# Task to carry out:
What is wanted is an exact restatement of the lines from the one with "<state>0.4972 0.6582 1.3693" through the one with "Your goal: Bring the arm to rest", both included, and of no other lines.

[Robot episode records]
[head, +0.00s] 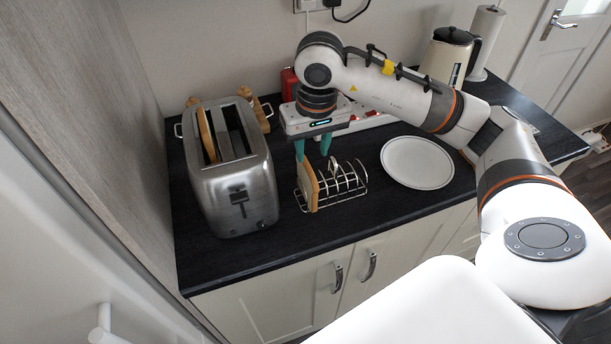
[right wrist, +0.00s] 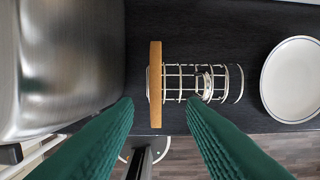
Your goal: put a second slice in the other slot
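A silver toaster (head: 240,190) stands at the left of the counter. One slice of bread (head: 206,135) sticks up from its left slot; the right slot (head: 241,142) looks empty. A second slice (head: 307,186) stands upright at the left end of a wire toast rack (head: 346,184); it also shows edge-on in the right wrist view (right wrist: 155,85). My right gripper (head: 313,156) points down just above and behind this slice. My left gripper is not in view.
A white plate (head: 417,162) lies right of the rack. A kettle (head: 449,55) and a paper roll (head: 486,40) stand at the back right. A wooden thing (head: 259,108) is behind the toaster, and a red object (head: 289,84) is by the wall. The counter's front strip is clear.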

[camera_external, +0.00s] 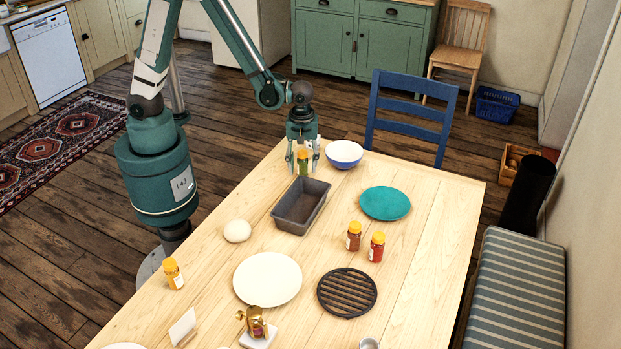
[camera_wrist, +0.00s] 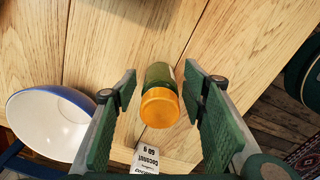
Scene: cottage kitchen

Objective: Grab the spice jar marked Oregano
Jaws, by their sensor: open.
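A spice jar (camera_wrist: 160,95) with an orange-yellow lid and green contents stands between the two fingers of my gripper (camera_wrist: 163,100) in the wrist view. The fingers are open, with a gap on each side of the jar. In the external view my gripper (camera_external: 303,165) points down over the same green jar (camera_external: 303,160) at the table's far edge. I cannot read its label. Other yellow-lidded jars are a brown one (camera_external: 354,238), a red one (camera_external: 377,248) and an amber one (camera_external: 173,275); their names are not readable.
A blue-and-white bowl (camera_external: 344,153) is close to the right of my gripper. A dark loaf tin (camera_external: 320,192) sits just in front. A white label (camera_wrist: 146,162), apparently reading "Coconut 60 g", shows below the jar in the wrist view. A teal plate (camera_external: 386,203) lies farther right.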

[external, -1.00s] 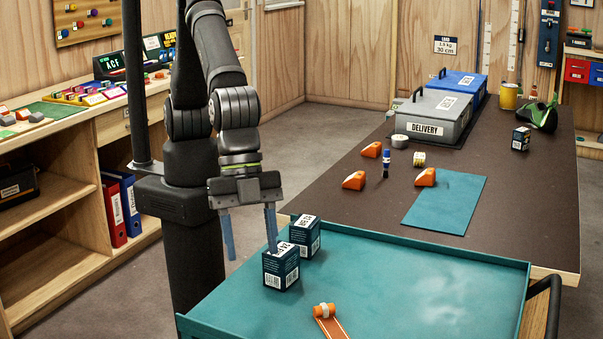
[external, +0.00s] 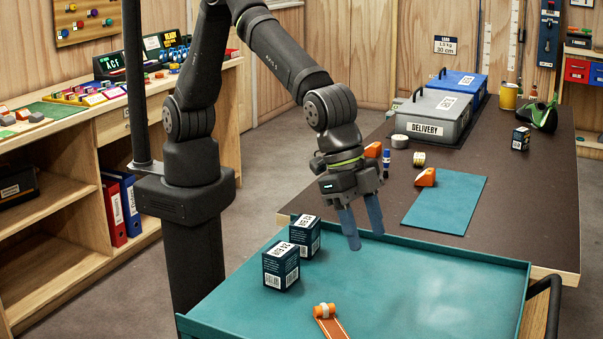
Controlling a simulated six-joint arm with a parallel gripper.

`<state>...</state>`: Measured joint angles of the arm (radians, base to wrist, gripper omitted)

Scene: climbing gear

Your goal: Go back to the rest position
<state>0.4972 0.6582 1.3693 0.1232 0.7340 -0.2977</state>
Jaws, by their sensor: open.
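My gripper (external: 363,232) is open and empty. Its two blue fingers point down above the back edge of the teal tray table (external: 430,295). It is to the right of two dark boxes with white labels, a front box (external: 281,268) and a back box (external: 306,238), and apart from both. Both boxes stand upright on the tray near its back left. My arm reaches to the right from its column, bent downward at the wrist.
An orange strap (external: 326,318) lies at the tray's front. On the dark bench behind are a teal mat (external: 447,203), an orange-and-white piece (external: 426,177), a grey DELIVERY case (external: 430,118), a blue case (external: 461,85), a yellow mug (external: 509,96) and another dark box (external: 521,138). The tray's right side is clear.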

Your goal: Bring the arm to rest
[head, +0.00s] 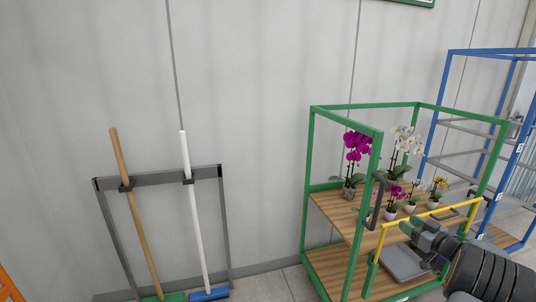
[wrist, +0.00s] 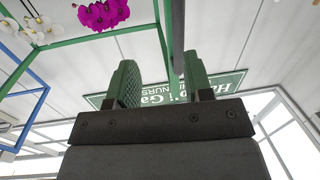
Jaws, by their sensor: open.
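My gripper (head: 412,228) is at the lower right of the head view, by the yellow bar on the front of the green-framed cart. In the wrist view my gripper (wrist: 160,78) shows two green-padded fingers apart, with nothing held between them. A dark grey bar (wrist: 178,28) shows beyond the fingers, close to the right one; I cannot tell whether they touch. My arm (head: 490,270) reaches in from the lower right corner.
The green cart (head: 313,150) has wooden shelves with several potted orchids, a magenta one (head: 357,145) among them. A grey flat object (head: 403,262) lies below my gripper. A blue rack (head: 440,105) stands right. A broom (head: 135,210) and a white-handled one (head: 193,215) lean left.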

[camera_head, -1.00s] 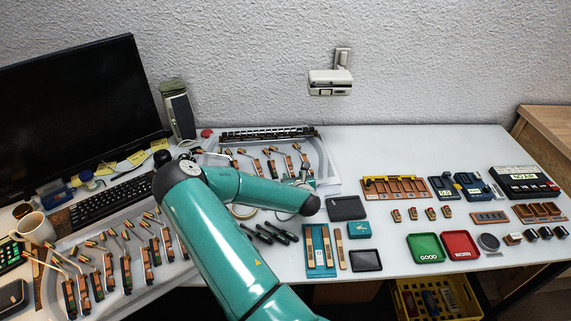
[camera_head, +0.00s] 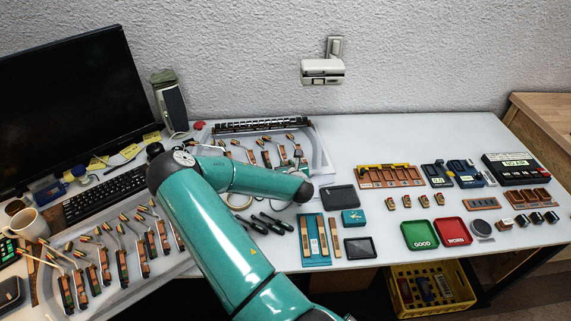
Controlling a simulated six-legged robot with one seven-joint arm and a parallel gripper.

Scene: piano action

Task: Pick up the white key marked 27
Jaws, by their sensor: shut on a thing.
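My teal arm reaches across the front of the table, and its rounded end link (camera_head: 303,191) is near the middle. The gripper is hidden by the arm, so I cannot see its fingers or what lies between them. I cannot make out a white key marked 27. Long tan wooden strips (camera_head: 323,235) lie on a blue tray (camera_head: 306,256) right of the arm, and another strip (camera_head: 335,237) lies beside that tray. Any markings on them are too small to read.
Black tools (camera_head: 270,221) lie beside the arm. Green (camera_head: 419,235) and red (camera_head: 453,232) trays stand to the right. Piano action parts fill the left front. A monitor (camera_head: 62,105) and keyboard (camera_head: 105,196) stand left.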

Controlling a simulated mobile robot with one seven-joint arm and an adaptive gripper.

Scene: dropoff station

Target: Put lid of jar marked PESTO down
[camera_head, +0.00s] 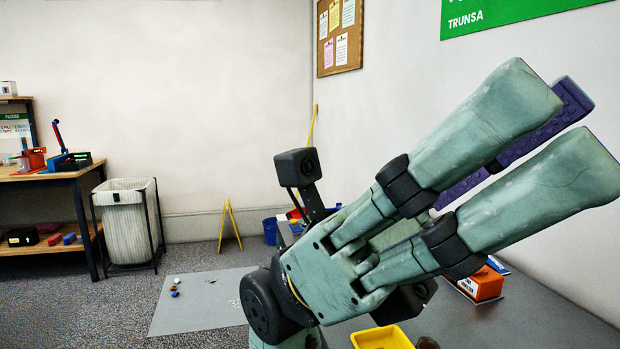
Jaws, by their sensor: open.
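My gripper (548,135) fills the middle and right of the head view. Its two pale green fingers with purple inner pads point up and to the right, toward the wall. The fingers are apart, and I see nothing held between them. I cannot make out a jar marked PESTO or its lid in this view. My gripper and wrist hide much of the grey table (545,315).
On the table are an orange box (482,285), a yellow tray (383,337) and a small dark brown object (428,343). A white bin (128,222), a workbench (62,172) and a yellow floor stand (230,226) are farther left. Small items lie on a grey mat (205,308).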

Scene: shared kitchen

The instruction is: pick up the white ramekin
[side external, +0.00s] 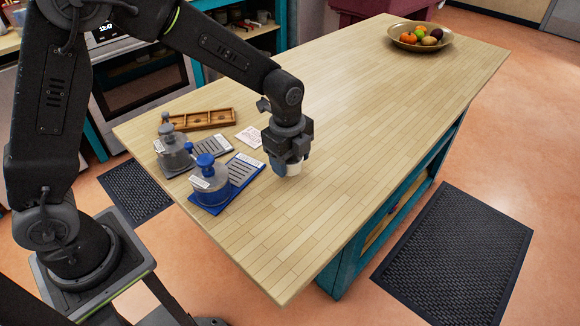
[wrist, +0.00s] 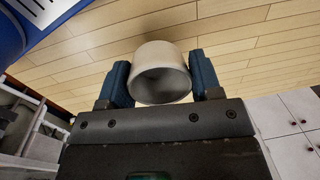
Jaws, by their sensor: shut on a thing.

# Answer to the exercise:
<state>0.4972 0.6582 1.3693 0.1232 0.7340 -0.2977</state>
Jaws, by their sensor: open.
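My gripper (external: 363,232) is open and empty. Its two blue fingers point down above the back edge of the teal tray table (external: 430,295). It is to the right of two dark boxes with white labels, a front box (external: 281,268) and a back box (external: 306,238), and apart from both. Both boxes stand upright on the tray near its back left. My arm reaches to the right from its column, bent downward at the wrist.
An orange strap (external: 326,318) lies at the tray's front. On the dark bench behind are a teal mat (external: 447,203), an orange-and-white piece (external: 426,177), a grey DELIVERY case (external: 430,118), a blue case (external: 461,85), a yellow mug (external: 509,96) and another dark box (external: 521,138). The tray's right side is clear.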

Your goal: Bring the arm to rest

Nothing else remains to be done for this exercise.